The rules I have given here are essentially “force multipliers”. They make it far easier to grasp quickly what the words are doing. That is why I use and recommend them. But they don’t substitute for making real friends with the real words in the real world (whether that “real world” be an office in Tokyo or a fantasy anime).

Also, learning from lists and worksheets that this or that word is “transitive” or “intransitive” may in fact give a false idea of what the words actually do.

Let’s go back to our last example to explain that:

従うshitagau – “obey, follow, accompany” → 従えるshitagaeru – “subdue, be accompanied by”

Shitagau is the “intransitive version” of the verb. The (J-E) dictionaries mark it as intransitive. The grammar books call it intransitive…

But wait! In English it would be mostly transitive, wouldn’t it? You obey someone, follow someone, accompany someone, don’t you?
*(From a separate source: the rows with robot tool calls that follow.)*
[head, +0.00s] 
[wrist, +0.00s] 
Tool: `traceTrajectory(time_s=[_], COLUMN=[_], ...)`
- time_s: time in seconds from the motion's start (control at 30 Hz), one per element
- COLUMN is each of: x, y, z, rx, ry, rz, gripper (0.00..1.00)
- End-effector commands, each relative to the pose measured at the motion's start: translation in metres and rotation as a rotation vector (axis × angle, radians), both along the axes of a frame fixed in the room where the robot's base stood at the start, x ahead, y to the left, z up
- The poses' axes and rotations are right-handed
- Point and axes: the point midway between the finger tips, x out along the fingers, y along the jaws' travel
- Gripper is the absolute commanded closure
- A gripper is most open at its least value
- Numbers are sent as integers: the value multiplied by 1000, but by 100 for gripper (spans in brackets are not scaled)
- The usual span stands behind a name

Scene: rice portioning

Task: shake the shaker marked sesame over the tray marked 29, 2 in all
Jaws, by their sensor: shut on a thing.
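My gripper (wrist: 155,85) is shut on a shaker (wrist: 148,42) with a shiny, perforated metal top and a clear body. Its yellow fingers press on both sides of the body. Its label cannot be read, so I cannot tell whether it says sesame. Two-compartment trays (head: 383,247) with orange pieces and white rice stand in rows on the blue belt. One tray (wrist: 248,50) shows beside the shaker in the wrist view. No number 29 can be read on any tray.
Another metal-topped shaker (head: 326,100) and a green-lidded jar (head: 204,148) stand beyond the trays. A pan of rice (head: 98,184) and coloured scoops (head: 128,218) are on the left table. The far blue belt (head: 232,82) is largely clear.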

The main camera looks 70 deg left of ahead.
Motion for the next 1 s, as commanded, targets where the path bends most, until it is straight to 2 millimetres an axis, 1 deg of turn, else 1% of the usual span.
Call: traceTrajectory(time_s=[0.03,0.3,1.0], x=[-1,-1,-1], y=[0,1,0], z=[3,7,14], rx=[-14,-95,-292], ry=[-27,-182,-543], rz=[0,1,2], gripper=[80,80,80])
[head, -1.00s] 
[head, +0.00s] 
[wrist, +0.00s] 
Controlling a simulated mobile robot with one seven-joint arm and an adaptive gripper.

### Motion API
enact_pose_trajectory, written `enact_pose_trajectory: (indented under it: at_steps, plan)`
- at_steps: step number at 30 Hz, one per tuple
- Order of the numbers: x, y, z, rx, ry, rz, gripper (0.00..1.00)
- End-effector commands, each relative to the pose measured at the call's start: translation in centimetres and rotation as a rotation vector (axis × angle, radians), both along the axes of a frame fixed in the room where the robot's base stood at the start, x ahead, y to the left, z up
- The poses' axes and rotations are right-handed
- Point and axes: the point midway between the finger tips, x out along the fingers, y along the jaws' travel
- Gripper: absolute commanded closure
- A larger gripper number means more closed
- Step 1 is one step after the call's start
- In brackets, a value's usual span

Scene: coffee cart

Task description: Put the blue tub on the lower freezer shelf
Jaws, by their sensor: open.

But on the other hand shitagaeru is thought of as “more transitive” than shitagau because you are causing someone to shitagau. Surely this is closer to “causative” than “transitive”.

And there are a lot of so-called “transitivity pairs” like this, that actually have no real relation to the Western concept of grammatical transitivity.

The moral of this is, don’t take these Western-imposed grammar terms too literally. Sometimes they fit perfectly, other times they don’t really fit at all when you examine them.

If you think in Japanese terms and call them self-move verbs and other-move verbs the whole thing is much clearer. In obeying, following or accompanying someone, you are moving yourself, not that other person. In subduing or being accompanied, you are moving (or causing the action of) the other person.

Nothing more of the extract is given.